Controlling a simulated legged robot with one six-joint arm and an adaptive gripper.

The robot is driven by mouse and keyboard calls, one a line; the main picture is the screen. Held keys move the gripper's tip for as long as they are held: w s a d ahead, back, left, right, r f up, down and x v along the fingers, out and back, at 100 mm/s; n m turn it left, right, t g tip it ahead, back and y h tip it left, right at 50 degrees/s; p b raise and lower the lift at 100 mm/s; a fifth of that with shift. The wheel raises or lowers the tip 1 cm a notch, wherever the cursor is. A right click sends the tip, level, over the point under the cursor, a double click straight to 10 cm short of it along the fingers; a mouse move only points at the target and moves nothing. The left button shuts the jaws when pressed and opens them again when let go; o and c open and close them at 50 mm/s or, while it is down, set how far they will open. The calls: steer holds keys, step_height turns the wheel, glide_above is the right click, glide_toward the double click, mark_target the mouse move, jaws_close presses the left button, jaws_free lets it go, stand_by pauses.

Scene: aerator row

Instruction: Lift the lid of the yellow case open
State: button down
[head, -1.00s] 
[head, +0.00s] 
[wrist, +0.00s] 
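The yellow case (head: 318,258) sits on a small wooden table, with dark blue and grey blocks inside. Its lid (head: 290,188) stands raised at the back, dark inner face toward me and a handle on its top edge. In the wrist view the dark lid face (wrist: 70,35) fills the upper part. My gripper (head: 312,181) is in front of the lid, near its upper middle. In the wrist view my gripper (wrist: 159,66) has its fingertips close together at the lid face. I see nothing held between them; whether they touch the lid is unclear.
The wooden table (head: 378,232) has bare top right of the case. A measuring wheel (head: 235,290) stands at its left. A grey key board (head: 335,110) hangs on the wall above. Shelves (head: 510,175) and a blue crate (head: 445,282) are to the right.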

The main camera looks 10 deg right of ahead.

Task statement: Reproduce the material in full, with no word added or dropped.

Response for this exercise:
Controlling a simulated legged robot with one six-joint arm and an adaptive gripper.

The robot is driven by mouse and keyboard calls, one a line; the main picture is the screen. Held keys move the gripper's tip for as long as they are held: w s a d ahead, back, left, right, r f up, down and x v along the fingers, out and back, at 100 mm/s; n m turn it left, right, t g tip it ahead, back and y h tip it left, right at 50 degrees/s; p b raise and lower the lift at 100 mm/s; a fifth of that with shift. The wheel raises or lowers the tip 1 cm a notch, wherever the cursor is. A right click sends the tip, level, over the point under the cursor, a double click straight to 10 cm short of it along the fingers; a mouse move only points at the target and moves nothing. The left button shuts the jaws when pressed and opens them again when let go; o and c open and close them at 50 mm/s or, while it is down, set how far they will open. The calls: steer holds keys, step_height turns the wheel, glide_above is the right click, glide_toward the double click, mark_target the mouse move, jaws_close presses the left button, jaws_free lets it go, stand_by pauses.

Scene: aerator row

Instruction: Lift the lid of the yellow case open
State: button down
[head, -1.00s] 
[head, +0.00s] 
[wrist, +0.00s] 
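The yellow case (head: 318,258) sits on a small wooden table, with dark blue and grey blocks inside. Its lid (head: 290,188) stands raised at the back, dark inner face toward me and a handle on its top edge. In the wrist view the dark lid face (wrist: 70,35) fills the upper part. My gripper (head: 312,181) is in front of the lid, near its upper middle. In the wrist view my gripper (wrist: 159,66) has its fingertips close together at the lid face. I see nothing held between them; whether they touch the lid is unclear.
The wooden table (head: 378,232) has bare top right of the case. A measuring wheel (head: 235,290) stands at its left. A grey key board (head: 335,110) hangs on the wall above. Shelves (head: 510,175) and a blue crate (head: 445,282) are to the right.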

The main camera looks 10 deg right of ahead.

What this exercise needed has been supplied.